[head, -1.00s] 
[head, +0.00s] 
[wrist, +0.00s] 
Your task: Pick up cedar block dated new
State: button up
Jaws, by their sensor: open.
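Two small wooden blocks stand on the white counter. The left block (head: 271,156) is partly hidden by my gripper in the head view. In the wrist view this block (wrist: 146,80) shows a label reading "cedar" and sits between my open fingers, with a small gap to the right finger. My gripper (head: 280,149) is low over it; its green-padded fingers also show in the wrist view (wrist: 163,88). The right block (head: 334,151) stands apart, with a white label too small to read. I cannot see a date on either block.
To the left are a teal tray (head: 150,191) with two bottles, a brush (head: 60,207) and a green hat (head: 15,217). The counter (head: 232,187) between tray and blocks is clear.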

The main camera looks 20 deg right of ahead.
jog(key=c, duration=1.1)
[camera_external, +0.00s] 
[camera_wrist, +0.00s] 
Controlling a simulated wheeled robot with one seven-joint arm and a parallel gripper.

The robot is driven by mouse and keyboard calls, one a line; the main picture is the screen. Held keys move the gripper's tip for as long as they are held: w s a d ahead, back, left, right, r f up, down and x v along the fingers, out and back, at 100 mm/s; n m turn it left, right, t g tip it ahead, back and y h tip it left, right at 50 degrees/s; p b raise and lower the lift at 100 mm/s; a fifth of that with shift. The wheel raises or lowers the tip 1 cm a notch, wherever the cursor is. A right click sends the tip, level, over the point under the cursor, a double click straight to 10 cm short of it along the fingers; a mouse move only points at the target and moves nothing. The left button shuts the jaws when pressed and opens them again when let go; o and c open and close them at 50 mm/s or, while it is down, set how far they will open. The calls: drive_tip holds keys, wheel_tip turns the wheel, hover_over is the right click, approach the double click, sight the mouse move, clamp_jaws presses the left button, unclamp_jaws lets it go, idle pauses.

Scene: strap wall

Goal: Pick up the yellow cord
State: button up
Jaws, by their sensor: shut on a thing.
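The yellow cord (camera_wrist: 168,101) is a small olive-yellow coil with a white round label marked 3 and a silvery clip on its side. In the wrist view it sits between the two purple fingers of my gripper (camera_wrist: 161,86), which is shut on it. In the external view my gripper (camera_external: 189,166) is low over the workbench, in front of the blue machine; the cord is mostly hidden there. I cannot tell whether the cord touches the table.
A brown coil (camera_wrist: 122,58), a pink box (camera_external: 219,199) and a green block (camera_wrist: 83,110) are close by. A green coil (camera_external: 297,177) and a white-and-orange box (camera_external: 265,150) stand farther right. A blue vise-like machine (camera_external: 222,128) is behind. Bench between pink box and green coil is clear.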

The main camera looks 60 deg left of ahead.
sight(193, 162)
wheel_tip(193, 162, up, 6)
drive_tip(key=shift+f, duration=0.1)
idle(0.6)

○ ○ ○

Nothing may be left out: return each entry exactly as it reads.

_SOLUTION_
[head, -1.00s] 
[head, +0.00s] 
[wrist, +0.00s] 
Your task: Pick up cedar block dated new
State: button up
Jaws, by their sensor: open.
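Two small wooden blocks stand on the white counter. The left block (head: 271,156) is partly hidden by my gripper in the head view. In the wrist view this block (wrist: 146,80) shows a label reading "cedar" and sits between my open fingers, with a small gap to the right finger. My gripper (head: 280,149) is low over it; its green-padded fingers also show in the wrist view (wrist: 163,88). The right block (head: 334,151) stands apart, with a white label too small to read. I cannot see a date on either block.
To the left are a teal tray (head: 150,191) with two bottles, a brush (head: 60,207) and a green hat (head: 15,217). The counter (head: 232,187) between tray and blocks is clear.

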The main camera looks 20 deg right of ahead.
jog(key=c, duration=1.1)
[camera_external, +0.00s] 
[camera_wrist, +0.00s] 
Controlling a simulated wheeled robot with one seven-joint arm and a parallel gripper.

The robot is driven by mouse and keyboard calls, one a line; the main picture is the screen. Held keys move the gripper's tip for as long as they are held: w s a d ahead, back, left, right, r f up, down and x v along the fingers, out and back, at 100 mm/s; n m turn it left, right, t g tip it ahead, back and y h tip it left, right at 50 degrees/s; p b raise and lower the lift at 100 mm/s; a fifth of that with shift. The wheel raises or lowers the tip 1 cm a notch, wherever the cursor is. A right click sends the tip, level, over the point under the cursor, a double click straight to 10 cm short of it along the fingers; a mouse move only points at the target and moves nothing. The left button shuts the jaws when pressed and opens them again when let go; o and c open and close them at 50 mm/s or, while it is down, set how far they will open. The calls: drive_tip holds keys, wheel_tip turns the wheel, hover_over is the right click, approach the double click, sight the mouse move, clamp_jaws presses the left button, unclamp_jaws lets it go, idle pauses.

Scene: strap wall

Goal: Pick up the yellow cord
State: button up
Jaws, by their sensor: shut on a thing.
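The yellow cord (camera_wrist: 168,101) is a small olive-yellow coil with a white round label marked 3 and a silvery clip on its side. In the wrist view it sits between the two purple fingers of my gripper (camera_wrist: 161,86), which is shut on it. In the external view my gripper (camera_external: 189,166) is low over the workbench, in front of the blue machine; the cord is mostly hidden there. I cannot tell whether the cord touches the table.
A brown coil (camera_wrist: 122,58), a pink box (camera_external: 219,199) and a green block (camera_wrist: 83,110) are close by. A green coil (camera_external: 297,177) and a white-and-orange box (camera_external: 265,150) stand farther right. A blue vise-like machine (camera_external: 222,128) is behind. Bench between pink box and green coil is clear.

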The main camera looks 60 deg left of ahead.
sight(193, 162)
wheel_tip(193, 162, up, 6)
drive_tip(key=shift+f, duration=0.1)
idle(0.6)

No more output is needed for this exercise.